Knowledge and Awareness

A few tips gleaned from books:

1) Investing is not a zero-sum game. People tend to think that money is sloshing around the market - when one buys, another sells. Therefore, it seems as though the net amount of money in the system is a constant. But at every transaction, money is bleed off as taxes and brokerage fees. The system, in chemistry terms, is open, not closed. Money is lost every time one invests - but who's money will it be?

2) Whenever one buys shares, one is proactively supporting the company, with a belief in its future endeavours. So it is contradictory to buy with an intention to sell quickly - flipping/ trading - as one assumes that the company shares will rise then drop i.e. no confidence in the company's prospects, why buy in the first place?

3) Research - by who? - had shown that long-term investing beats short-term speculation hands-down. The former will always yield greater returns. (Debatable, source not known, unexaminable)

4) Buying funds may not be the wisest recourse. Since all fund managers have access to the same pool of information, the likelihood is that they'll behave similarly under the influence of common factors. i.e. don't trust them too much. Besides, they, like you and I, are only human beings.

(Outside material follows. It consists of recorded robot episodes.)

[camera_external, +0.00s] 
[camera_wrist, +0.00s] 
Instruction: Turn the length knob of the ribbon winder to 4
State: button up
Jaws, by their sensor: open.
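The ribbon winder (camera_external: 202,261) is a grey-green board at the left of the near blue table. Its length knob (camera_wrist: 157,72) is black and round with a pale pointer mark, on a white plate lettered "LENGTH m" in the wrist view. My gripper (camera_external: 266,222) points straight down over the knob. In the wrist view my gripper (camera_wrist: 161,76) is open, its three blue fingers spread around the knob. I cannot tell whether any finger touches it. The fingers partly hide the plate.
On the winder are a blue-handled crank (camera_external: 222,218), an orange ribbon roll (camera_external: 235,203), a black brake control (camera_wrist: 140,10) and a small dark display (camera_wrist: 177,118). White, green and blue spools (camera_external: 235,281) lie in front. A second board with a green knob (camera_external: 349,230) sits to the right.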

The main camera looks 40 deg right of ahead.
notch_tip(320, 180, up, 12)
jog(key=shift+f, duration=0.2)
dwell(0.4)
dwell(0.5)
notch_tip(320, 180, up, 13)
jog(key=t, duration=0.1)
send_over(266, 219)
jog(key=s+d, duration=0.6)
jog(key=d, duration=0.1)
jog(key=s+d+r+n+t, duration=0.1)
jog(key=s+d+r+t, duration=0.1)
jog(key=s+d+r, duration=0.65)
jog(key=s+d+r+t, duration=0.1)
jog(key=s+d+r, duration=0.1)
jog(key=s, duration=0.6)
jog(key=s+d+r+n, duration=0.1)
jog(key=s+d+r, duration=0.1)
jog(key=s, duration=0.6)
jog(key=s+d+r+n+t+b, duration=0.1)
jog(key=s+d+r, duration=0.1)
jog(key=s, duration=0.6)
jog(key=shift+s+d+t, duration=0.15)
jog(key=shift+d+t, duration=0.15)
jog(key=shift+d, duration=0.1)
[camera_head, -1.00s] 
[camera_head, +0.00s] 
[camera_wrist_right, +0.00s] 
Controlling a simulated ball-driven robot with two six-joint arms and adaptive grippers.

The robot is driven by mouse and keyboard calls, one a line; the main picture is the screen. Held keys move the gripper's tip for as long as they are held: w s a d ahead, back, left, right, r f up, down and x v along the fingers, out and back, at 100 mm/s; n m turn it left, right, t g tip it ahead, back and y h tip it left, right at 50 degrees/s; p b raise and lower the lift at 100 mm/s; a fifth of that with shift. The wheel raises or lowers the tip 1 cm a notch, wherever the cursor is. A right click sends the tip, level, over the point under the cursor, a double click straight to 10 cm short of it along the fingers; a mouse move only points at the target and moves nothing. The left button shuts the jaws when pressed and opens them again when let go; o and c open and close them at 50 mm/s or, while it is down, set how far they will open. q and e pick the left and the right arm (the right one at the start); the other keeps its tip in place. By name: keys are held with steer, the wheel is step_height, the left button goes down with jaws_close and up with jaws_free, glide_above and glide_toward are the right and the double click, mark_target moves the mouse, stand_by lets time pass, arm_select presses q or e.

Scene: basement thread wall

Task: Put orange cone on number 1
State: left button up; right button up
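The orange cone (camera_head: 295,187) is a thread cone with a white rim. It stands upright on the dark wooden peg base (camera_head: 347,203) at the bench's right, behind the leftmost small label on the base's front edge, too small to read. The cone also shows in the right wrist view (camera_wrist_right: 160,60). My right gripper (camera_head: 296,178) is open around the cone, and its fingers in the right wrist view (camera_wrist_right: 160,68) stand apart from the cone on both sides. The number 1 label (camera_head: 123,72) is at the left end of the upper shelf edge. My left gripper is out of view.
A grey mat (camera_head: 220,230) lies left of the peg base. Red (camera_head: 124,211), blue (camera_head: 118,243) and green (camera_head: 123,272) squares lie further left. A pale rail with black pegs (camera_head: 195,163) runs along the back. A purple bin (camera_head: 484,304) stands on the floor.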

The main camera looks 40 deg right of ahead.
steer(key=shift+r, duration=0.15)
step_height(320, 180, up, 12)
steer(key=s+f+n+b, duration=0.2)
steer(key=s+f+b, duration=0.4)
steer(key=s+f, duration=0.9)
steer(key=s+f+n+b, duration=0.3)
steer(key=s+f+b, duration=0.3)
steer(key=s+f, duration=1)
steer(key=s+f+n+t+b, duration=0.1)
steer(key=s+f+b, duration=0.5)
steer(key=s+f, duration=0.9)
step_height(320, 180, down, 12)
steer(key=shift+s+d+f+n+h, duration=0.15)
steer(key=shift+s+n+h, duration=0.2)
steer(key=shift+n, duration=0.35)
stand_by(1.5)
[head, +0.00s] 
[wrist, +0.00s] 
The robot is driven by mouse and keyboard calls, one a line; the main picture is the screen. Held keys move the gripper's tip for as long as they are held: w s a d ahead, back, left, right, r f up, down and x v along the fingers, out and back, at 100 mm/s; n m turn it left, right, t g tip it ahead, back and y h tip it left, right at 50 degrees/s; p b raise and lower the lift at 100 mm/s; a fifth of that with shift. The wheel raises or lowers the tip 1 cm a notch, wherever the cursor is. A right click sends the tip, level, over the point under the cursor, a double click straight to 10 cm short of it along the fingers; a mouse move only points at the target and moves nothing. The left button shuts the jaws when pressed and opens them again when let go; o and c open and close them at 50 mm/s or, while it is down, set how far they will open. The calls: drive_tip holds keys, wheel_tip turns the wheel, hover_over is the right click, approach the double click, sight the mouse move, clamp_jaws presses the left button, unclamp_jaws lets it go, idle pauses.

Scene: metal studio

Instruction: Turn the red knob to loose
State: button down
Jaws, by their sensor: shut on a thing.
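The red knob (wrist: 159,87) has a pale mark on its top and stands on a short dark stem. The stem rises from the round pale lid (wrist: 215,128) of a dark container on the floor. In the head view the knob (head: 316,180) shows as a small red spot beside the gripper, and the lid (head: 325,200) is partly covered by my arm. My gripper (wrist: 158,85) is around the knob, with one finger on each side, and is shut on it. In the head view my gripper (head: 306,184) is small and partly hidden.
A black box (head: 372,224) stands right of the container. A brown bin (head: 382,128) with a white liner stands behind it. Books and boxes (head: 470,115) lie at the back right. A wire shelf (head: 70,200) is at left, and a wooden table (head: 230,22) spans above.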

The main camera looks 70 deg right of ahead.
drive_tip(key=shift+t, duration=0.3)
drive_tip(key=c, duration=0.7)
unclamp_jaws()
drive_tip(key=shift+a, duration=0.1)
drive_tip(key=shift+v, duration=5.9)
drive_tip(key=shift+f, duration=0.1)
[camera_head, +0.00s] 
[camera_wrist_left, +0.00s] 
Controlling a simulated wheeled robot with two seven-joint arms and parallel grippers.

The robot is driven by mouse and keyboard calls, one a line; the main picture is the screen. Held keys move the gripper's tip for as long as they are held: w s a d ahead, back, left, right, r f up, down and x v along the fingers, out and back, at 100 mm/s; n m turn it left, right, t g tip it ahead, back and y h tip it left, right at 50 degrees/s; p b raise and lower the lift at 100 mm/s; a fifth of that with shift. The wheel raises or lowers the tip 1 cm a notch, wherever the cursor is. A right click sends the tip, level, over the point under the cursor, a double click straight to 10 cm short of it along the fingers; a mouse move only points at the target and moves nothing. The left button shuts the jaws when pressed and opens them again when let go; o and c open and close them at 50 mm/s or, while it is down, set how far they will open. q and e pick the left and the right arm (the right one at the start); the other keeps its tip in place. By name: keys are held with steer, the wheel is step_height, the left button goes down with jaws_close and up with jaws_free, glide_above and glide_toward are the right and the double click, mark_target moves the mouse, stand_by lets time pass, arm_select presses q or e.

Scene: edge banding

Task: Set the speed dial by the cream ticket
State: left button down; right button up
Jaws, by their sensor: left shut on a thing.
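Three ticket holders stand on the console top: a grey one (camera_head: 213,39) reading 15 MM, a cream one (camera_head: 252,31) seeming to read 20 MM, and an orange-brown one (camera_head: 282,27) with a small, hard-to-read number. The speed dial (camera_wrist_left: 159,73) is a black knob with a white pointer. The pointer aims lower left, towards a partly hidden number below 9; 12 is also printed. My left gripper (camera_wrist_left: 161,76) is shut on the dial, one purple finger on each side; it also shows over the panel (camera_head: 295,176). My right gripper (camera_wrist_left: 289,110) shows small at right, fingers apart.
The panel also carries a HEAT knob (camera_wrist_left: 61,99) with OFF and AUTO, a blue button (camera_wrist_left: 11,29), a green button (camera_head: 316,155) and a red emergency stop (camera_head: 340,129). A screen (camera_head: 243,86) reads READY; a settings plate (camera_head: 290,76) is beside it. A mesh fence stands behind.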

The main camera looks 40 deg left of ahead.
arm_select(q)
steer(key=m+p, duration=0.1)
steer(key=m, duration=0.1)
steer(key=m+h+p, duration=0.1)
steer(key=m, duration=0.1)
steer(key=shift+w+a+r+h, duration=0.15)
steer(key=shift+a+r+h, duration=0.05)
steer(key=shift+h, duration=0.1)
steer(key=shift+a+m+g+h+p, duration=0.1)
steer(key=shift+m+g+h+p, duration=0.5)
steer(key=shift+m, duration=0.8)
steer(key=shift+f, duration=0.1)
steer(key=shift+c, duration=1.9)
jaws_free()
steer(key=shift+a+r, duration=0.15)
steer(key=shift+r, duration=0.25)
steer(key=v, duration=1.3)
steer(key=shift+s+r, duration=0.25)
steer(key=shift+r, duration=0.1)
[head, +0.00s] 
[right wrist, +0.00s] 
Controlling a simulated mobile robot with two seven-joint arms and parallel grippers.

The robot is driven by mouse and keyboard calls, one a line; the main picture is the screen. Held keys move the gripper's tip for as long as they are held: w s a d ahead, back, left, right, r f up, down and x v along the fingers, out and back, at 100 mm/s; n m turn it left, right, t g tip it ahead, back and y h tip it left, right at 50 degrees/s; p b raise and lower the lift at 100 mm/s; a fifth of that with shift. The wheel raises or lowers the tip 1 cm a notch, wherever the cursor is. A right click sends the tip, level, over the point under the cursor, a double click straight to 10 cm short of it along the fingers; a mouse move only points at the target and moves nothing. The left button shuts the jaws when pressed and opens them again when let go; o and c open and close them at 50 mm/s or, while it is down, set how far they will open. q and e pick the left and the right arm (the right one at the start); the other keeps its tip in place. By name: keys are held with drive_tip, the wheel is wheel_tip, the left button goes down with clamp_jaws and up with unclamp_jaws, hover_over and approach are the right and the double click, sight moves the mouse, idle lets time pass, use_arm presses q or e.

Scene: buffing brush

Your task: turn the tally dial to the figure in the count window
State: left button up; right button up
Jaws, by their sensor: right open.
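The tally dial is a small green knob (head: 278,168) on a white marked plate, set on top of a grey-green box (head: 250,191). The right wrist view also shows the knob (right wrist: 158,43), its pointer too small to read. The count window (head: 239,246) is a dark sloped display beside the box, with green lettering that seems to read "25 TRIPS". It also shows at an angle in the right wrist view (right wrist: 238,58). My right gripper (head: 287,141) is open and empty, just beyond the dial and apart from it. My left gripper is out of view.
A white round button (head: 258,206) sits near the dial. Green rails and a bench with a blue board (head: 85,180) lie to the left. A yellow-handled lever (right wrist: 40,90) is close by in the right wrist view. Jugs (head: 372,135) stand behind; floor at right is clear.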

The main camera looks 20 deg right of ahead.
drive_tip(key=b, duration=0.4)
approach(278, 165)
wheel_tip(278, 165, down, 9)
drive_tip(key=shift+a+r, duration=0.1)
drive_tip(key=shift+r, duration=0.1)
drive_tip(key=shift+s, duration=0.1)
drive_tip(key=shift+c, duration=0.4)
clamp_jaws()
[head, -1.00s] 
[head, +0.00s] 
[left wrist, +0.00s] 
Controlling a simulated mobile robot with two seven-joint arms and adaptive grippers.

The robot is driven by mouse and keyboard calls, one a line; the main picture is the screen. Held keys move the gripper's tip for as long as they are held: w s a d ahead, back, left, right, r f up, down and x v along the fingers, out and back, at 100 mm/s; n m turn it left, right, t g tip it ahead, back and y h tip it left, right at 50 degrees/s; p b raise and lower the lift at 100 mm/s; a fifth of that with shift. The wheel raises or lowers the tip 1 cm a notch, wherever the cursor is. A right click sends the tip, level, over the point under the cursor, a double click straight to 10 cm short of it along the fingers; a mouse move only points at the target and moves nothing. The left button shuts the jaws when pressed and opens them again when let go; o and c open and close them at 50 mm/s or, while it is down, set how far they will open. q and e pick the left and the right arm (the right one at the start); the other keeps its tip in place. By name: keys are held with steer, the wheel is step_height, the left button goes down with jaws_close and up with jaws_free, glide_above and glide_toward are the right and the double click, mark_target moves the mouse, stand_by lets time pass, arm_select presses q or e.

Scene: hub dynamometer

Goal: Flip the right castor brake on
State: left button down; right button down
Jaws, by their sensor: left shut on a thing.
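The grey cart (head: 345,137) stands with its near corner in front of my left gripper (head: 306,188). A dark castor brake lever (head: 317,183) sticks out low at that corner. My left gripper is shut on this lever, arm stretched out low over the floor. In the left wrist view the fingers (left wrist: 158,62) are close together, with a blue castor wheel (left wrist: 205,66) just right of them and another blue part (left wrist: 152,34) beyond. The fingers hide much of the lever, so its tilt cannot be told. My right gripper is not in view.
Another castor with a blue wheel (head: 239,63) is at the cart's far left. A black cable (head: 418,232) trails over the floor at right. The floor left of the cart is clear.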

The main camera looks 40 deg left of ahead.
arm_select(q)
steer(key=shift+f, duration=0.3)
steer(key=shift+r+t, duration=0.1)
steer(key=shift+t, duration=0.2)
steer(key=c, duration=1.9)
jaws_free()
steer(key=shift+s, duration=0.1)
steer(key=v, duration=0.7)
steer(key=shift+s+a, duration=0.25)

5) Every investment is risky. Do the small-time investors have the wherewithal to go against Wall Street Princeton/Harvard/Yale/Cambridge/Oxford graduates working in reputable banks like JPMorgan, Citibank etc? Can they defeat super computers which can buy and sell in mere seconds to gain max profits?

6) Investment psychology, micro- and macro-economics greatly affects the stock markets. Technical analysis is merely part of the story. It isn't the story in and by itself.

7) The amount of stuff that I'm woefully unaware of can fill libraries worth of books.